▶ [Data for this task]:
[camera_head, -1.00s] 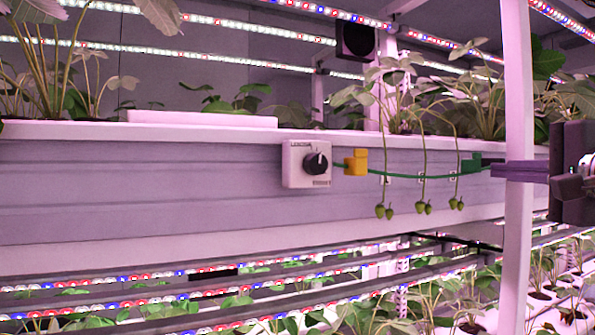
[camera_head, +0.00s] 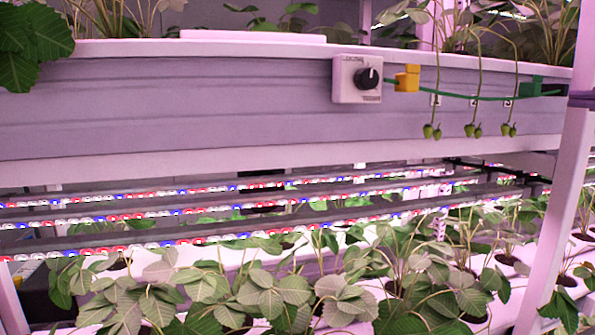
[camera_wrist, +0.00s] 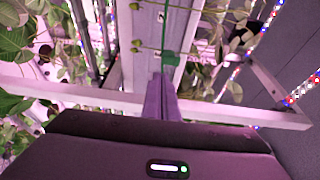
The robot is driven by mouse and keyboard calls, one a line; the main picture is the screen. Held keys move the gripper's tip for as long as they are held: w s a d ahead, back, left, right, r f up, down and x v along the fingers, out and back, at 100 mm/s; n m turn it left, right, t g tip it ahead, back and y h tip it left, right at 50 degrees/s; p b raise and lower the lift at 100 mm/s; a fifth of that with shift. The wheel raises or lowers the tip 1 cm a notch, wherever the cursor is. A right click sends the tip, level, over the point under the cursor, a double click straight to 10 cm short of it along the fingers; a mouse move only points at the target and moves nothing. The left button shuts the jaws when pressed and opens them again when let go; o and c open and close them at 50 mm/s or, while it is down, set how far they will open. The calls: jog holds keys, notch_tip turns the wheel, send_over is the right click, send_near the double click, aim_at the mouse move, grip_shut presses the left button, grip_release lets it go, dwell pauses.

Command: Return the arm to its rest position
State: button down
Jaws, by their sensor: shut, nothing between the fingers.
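My gripper (camera_wrist: 161,98) is shut and empty in the wrist view, its two purple fingers lying together along the middle. In the head view only a bit of the fingers (camera_head: 582,99) shows at the right edge, by a pale upright post (camera_head: 558,190). The rest of my arm is outside the head view. In the wrist view a green clip (camera_wrist: 171,59) appears just beyond the fingertips; I cannot tell the gap.
The upper rack's trough (camera_head: 200,105) carries a dial box (camera_head: 357,79), a yellow clip (camera_head: 407,78) and a green cord. Several green berries (camera_head: 472,130) hang before it. Leafy plants (camera_head: 270,290) and light strips (camera_head: 100,225) fill the lower rack.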

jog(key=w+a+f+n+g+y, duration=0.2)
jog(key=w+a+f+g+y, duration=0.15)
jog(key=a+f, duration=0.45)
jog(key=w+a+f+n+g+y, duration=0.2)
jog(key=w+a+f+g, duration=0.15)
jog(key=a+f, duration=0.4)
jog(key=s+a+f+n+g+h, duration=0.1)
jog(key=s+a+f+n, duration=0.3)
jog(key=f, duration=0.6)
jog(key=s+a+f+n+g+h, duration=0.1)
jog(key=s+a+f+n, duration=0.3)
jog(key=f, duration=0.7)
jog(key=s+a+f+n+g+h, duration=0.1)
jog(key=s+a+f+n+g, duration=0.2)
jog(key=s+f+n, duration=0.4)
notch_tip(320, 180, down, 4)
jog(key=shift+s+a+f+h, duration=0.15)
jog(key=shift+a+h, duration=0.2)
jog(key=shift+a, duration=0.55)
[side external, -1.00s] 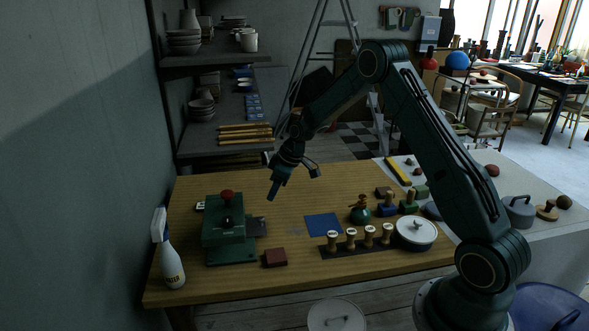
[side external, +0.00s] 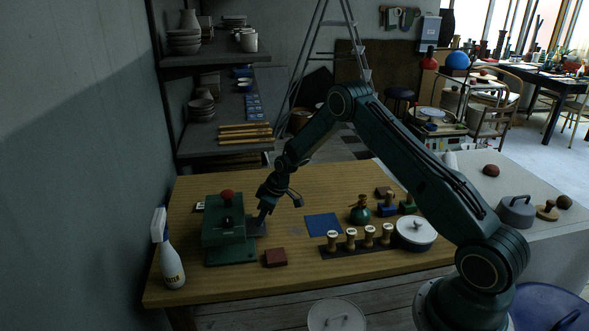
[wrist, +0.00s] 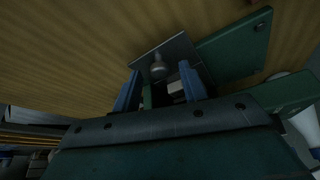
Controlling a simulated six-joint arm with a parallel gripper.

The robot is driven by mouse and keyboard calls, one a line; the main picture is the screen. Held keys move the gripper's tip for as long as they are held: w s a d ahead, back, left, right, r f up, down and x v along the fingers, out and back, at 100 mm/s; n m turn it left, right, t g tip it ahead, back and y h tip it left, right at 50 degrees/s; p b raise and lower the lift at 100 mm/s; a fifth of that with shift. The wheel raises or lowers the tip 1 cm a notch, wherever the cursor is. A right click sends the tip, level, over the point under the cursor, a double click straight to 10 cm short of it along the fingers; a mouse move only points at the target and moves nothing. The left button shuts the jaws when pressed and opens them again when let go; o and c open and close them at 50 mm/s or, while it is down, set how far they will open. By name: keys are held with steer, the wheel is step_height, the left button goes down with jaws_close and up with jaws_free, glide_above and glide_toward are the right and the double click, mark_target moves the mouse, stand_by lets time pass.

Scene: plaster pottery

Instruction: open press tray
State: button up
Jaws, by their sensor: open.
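The green press (side external: 222,238) stands on the left part of the wooden table, with a red knob on top. Its grey tray (side external: 258,230) sticks out to the right. My gripper (side external: 262,221) points down at this tray, close beside the press. In the wrist view, the fingers of my gripper (wrist: 159,72) are apart, one on each side of a small round knob on the tray (wrist: 176,48). Whether they touch the knob is unclear. The green press base (wrist: 236,48) shows to the right there.
A spray bottle (side external: 170,260) stands left of the press. A dark red block (side external: 276,258) lies in front, and a blue square (side external: 323,225) lies to the right. A rack of stamps (side external: 360,245) and a white lidded pot (side external: 416,234) stand farther right.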

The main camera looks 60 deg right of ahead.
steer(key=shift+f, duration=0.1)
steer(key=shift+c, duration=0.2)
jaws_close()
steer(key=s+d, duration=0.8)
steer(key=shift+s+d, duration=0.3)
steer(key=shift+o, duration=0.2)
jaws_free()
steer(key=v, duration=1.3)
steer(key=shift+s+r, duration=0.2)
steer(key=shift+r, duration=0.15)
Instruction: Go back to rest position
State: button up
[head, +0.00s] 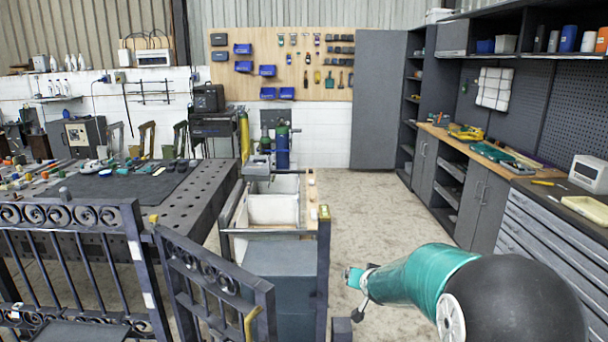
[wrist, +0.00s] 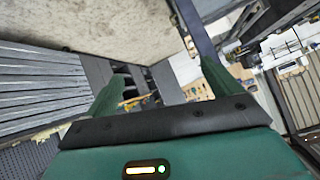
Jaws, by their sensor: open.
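My gripper (wrist: 160,88) shows in the wrist view with its two green fingers spread wide apart and nothing visible between them. In the head view my teal arm reaches out at the lower right, and my gripper (head: 356,284) hangs over bare floor, to the right of the gate's post, apart from it. The dark metal scroll gate (head: 215,292) stands at the lower left, angled away from the fixed scroll fence (head: 70,218). A yellow handle (head: 251,322) shows on the gate. The gate's lower part is cut off by the picture edge.
A dark post (head: 323,270) stands close left of my gripper. Behind it is a grey cart with white bins (head: 272,208). A perforated welding table (head: 190,212) is at the left, and grey drawer cabinets (head: 545,235) line the right. The concrete floor (head: 365,195) between is clear.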

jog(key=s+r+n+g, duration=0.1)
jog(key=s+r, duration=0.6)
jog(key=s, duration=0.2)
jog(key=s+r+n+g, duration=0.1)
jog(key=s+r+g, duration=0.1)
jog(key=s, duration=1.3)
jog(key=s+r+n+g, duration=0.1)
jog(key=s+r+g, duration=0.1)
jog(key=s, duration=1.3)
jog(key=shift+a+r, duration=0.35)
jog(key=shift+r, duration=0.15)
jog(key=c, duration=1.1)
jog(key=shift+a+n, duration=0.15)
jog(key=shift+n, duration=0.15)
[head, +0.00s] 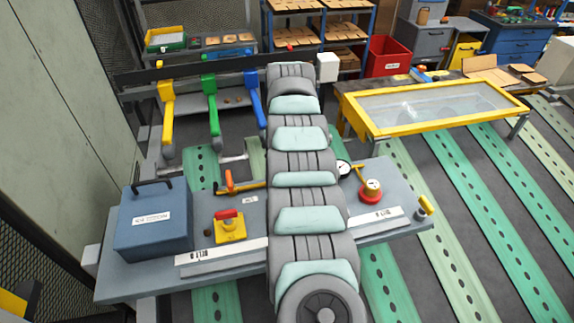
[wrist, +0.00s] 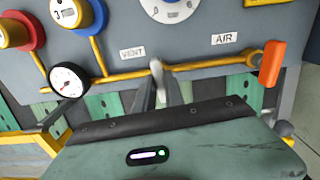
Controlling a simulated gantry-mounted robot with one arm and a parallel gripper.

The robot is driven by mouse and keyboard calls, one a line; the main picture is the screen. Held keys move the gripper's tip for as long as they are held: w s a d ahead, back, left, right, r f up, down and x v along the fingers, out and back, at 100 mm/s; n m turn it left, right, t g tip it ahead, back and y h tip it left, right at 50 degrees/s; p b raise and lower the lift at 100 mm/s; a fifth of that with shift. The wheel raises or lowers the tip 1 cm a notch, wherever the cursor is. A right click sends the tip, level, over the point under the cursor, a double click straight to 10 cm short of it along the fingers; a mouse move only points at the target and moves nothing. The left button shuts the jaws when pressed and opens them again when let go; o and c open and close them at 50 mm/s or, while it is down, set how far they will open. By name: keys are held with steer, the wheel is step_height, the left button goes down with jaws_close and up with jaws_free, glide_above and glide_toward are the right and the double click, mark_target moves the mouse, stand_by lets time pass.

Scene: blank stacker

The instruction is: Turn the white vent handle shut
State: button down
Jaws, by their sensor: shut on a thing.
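The white vent handle (wrist: 157,72) stands on the yellow pipe (wrist: 121,76) in the wrist view, right of the VENT label (wrist: 132,53). My gripper (wrist: 166,88) is shut on the handle, whose upper end shows above the dark fingers. The lower part of the handle is hidden by the fingers and the gripper body. In the head view my arm covers the handle and my gripper.
An orange handle (wrist: 271,62) stands at the pipe's right end near the AIR label (wrist: 224,39). A round gauge (wrist: 69,80) sits left. In the head view, a blue-grey box (head: 152,222) and yellow block with red handle (head: 230,227) stand on the bench left of my arm.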

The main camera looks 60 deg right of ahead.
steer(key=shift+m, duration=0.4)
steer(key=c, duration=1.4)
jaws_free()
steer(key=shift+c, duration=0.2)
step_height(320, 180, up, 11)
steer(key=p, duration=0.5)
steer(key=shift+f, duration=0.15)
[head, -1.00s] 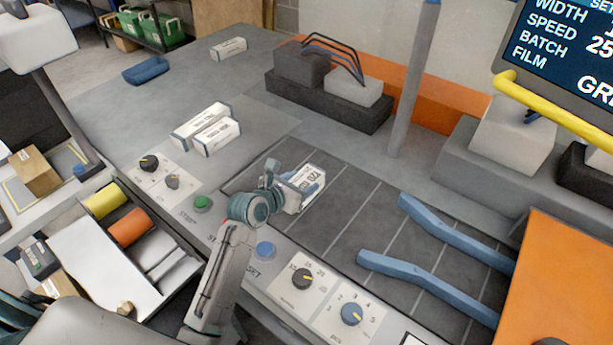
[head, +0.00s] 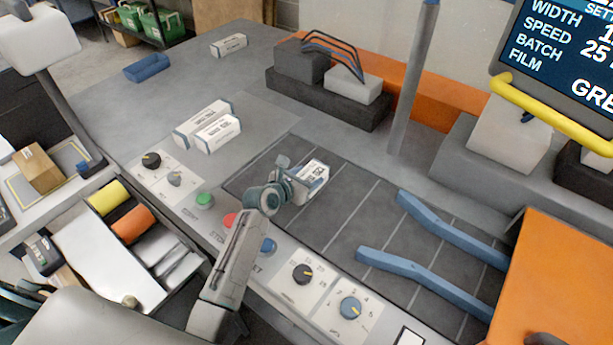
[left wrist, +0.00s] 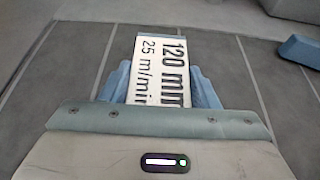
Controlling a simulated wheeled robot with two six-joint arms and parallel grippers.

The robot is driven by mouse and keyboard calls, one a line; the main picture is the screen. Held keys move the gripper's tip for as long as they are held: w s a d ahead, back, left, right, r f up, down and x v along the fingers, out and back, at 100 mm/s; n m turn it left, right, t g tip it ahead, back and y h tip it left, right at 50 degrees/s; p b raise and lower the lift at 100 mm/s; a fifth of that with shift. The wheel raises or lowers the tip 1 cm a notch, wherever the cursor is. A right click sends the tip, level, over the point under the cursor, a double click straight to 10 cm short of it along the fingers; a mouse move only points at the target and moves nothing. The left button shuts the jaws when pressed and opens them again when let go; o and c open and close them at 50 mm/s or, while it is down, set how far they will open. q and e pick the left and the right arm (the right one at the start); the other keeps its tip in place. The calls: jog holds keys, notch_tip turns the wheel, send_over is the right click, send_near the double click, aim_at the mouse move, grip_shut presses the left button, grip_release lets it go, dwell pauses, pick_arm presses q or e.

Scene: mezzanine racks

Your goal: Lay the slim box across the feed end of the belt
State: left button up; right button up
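A slim white box (head: 315,174) with black print is over the left end of the dark belt (head: 345,215), its length running roughly along the belt's cross lines. In the left wrist view the box (left wrist: 160,75) reads "120 mm" and "25 m/min". My left gripper (head: 303,183) is at the box's near end. Its pale blue fingers lie against both sides in the wrist view, and it looks shut on the box. I cannot tell whether the box touches the belt. My right gripper is not in view.
Two blue guide rails (head: 425,270) stand farther right on the belt. Two white boxes (head: 208,126) lie on the grey table to the left. A panel with knobs and a green button (head: 205,200) runs along the near edge. A grey post (head: 408,90) stands behind the belt.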

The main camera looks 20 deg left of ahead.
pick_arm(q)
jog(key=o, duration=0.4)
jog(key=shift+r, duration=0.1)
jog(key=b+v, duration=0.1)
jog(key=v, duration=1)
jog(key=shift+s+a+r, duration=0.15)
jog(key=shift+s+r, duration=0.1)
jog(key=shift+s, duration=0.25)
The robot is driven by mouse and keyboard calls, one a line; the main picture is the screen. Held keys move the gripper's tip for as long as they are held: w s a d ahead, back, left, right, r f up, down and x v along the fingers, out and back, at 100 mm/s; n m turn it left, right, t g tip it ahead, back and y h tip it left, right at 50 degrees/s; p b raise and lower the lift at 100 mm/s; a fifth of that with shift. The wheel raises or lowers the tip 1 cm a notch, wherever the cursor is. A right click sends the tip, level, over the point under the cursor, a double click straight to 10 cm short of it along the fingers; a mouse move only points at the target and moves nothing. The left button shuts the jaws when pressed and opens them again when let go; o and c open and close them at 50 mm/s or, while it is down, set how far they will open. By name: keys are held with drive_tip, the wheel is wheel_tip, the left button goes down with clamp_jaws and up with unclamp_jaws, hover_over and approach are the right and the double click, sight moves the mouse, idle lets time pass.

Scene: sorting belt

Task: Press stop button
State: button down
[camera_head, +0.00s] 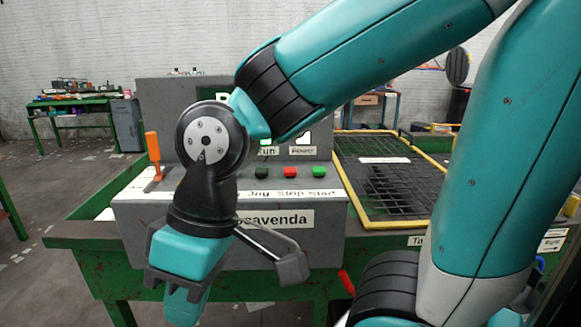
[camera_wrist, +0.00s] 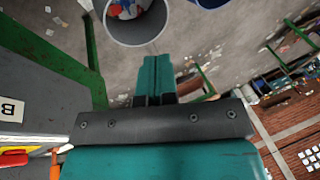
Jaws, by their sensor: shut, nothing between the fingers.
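The stop button (camera_head: 290,172) is the red one on the grey control panel, above the label "Stop". A black button (camera_head: 261,174) sits to its left over "Jog", and a green button (camera_head: 318,171) to its right over "Start". My gripper (camera_head: 186,308) hangs pointing down in front of the panel, to the left of and lower than the red button, apart from it. Its fingers are closed together and empty, as the wrist view (camera_wrist: 156,75) also shows.
An orange lever (camera_head: 153,148) stands at the panel's left. A black mesh grid (camera_head: 385,175) in a yellow frame lies to the right. The green bench edge (camera_head: 85,240) runs below. A grey bin (camera_wrist: 137,25) stands on the floor in the wrist view.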

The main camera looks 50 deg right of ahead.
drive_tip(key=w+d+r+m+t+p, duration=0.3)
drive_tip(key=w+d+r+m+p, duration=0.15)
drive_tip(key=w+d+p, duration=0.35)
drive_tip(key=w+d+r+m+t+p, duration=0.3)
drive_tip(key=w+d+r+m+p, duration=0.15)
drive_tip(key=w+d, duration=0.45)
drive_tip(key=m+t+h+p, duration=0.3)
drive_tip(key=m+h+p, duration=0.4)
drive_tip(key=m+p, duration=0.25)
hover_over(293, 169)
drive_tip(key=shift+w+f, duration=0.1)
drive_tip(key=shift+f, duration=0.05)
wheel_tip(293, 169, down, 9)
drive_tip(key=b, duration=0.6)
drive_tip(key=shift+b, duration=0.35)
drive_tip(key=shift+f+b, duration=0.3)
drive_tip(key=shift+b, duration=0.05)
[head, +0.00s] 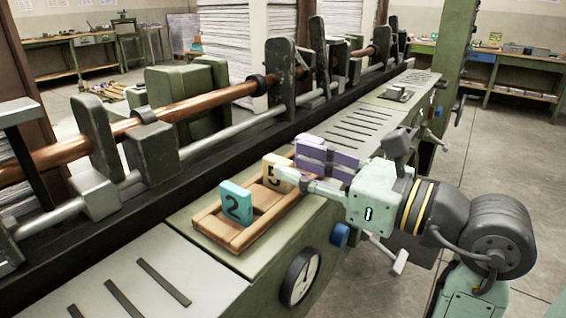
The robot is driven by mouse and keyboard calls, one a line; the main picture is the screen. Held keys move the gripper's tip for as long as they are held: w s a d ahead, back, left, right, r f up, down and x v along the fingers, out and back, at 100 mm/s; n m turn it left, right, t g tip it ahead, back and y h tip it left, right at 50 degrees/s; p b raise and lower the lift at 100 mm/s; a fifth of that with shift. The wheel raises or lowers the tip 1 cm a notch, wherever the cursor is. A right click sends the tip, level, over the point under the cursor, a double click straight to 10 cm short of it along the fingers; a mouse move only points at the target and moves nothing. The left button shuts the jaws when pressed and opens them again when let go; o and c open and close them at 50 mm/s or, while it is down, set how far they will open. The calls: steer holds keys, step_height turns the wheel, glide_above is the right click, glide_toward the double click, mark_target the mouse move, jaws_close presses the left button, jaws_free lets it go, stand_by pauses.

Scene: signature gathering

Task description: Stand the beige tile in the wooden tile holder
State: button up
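The beige tile (272,168) is upright, with a dark 5 on its face, over the far middle part of the wooden tile holder (226,235). I cannot tell whether its lower edge rests in the holder. My gripper (286,179) reaches in from the right, its fingertips at the tile's right side and covering part of the 5. It looks shut on the tile, though the far finger is hidden. A teal tile (235,204) with a 2 stands upright in the near left part of the holder.
The holder sits on a green machine ledge (215,262) with slotted plates on both sides. Copper and steel rollers (200,105) run along behind it. A round dial (300,277) is on the ledge's front.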

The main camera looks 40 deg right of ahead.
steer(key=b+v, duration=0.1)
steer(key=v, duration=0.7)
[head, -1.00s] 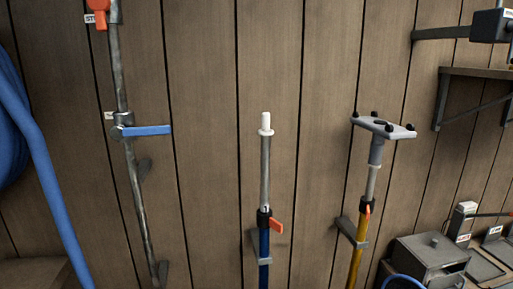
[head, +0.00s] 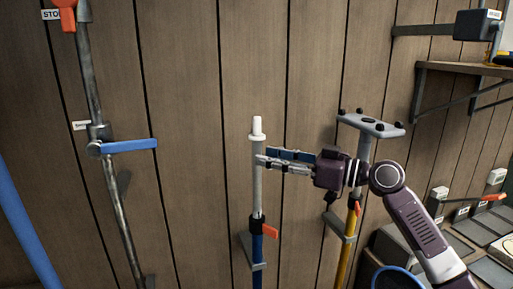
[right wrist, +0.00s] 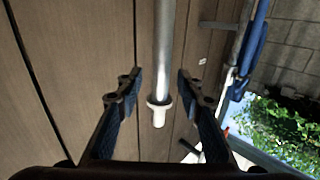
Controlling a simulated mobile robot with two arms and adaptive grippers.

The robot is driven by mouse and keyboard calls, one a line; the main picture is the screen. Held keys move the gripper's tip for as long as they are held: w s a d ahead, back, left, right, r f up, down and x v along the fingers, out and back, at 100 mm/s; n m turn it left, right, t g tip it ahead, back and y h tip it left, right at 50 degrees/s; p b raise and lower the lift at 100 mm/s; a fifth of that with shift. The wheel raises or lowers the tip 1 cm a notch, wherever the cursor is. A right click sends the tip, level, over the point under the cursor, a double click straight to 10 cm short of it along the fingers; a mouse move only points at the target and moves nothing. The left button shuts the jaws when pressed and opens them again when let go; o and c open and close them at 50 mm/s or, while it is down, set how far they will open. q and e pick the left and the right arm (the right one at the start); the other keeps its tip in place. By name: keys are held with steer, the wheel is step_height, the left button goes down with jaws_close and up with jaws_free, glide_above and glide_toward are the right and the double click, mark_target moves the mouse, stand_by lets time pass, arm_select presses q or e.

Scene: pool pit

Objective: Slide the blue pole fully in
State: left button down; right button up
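The blue pole (head: 257,245) stands upright against the plank wall in the head view. A bare grey inner tube (head: 257,190) sticks up out of its blue lower tube and ends in a white tip (head: 256,126). An orange lever (head: 270,231) juts right from the black clamp at the joint. My right gripper (head: 260,161) reaches in from the right at the upper inner tube. In the right wrist view its fingers (right wrist: 160,80) are open, with the tube (right wrist: 164,45) and white tip (right wrist: 157,114) appearing between them; contact cannot be told. My left gripper is not in view.
A yellow pole (head: 346,245) with a grey plate head (head: 371,125) stands close behind my right arm. A metal pipe with a blue handle (head: 128,146) is at left. A shelf (head: 460,69) and boxes are at right.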

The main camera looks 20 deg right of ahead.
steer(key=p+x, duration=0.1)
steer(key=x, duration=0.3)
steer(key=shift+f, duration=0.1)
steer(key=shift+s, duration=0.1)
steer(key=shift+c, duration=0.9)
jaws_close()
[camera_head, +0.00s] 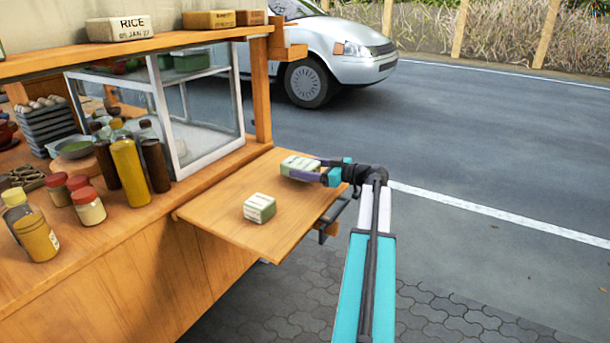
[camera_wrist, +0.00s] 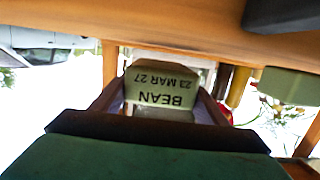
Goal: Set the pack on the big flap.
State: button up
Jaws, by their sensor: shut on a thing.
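The wooden flap (camera_head: 222,214) sticks out flat from the side of the food stall. My gripper (camera_head: 308,170) is over its far right part, shut on a pale green pack (camera_head: 292,162). In the wrist view the held pack (camera_wrist: 160,88) reads BEAN, 23 MAR 27, upside down, with a finger on each side. The pack is at or just above the flap; I cannot tell if it touches. A second green and white pack (camera_head: 259,208) sits on the flap, nearer the camera and left of the held one.
The counter to the left holds bottles (camera_head: 130,170), red-lidded jars (camera_head: 88,205) and a glass case (camera_head: 200,105). A shelf above carries a RICE pack (camera_head: 118,28) and other packs. A silver car (camera_head: 340,50) stands on the road behind.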

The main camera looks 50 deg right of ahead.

▶ [Exercise instructions]: Give only the number of lines in the data that hold the word "parallel".

▶ [Result for this exercise]: 3